= Task to complete =
Whenever a line below holds the word "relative", copy that line.

Robot episode records
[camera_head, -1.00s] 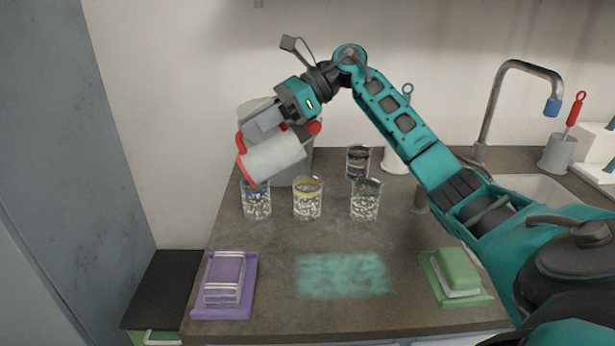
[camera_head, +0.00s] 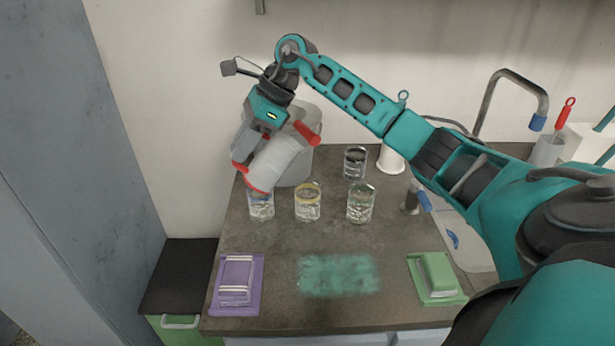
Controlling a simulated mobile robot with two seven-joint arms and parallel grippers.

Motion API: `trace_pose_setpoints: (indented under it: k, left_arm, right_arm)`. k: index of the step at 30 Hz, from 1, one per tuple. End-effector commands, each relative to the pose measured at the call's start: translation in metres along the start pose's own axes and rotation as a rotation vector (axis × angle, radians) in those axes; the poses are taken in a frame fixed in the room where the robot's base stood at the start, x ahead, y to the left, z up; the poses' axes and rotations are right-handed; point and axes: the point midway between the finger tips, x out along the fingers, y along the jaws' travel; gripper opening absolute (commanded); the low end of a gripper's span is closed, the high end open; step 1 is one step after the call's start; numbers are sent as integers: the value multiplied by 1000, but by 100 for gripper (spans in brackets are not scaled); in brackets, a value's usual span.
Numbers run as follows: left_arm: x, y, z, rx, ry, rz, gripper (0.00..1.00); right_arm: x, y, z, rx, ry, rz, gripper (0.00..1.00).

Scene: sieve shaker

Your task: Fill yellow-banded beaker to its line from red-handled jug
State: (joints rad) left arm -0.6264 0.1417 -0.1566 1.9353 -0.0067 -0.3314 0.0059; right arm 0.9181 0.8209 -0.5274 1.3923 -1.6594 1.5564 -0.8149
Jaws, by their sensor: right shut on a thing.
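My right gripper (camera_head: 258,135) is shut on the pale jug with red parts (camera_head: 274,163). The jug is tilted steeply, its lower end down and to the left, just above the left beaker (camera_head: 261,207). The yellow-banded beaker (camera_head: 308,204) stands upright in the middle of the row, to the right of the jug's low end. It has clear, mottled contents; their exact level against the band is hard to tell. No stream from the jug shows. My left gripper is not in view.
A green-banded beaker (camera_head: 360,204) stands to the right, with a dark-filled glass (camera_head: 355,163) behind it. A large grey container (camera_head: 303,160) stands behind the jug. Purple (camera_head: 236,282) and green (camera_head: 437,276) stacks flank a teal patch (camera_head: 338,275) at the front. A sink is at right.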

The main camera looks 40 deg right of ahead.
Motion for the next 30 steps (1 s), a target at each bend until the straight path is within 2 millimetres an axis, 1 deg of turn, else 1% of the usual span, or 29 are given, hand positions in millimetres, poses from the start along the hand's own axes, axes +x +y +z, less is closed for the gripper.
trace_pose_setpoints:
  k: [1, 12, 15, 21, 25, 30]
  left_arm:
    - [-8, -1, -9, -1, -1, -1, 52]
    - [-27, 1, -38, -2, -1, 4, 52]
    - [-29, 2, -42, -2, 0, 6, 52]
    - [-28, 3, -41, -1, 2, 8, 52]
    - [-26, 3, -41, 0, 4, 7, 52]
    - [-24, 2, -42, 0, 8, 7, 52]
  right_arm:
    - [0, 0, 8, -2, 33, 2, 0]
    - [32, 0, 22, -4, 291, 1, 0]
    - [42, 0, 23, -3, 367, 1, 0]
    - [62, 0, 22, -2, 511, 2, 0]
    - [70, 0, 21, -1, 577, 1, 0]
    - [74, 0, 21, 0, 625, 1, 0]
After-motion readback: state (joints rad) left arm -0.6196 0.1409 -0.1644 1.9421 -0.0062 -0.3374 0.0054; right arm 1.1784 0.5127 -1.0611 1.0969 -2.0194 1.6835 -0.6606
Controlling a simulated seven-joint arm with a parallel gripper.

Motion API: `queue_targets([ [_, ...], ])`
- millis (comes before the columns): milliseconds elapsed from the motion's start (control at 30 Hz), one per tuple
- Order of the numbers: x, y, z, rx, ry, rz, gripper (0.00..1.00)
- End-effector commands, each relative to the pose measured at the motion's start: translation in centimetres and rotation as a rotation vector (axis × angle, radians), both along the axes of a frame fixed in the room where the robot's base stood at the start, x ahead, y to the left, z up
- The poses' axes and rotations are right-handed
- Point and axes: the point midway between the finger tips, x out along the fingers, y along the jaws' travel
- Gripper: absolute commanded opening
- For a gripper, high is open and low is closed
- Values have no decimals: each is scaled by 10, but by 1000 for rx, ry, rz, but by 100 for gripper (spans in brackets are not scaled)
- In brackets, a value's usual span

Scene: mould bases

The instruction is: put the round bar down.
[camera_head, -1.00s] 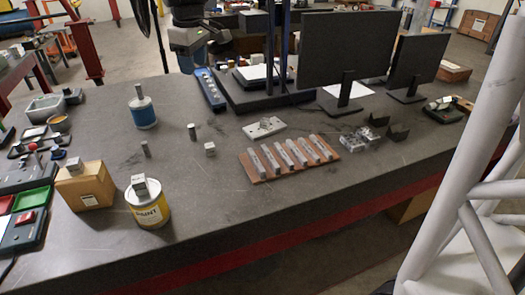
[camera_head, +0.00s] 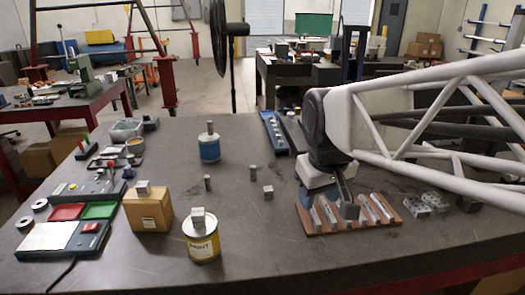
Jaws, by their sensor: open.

= Solution =
Motion API: `trace_pose_setpoints: (indented under it: k, left_arm, right_arm)`. k: index of the step at 30 Hz, from 1, one per tuple. End-effector commands, each relative to the pose measured at the call's start: translation in metres along the start pose's own axes and rotation as a rotation vector (axis × angle, radians) in those axes; the poses are taken in a frame fixed in the room where the robot's base stood at the start, x ahead, y to the left, z up; the poses' axes and rotations are right-handed; point and axes: the point midway between the finger tips, x out along the fingers, y along the jaws' travel; gripper opening absolute (commanded); the low end of a gripper's span is closed, the high end open; step 1 is one step after the call's start; numbers are sent as integers: the value multiplied by 1000, but by 100 for gripper (spans in brackets are not scaled); in brackets, a value's usual span.
- End-effector commands, each relative to the pose measured at the motion's start: translation in centimetres and rotation as a rotation vector (axis × angle, radians), both along the axes of a frame fixed in the room where the robot's base stood at the start, x ahead, y to the left, z up

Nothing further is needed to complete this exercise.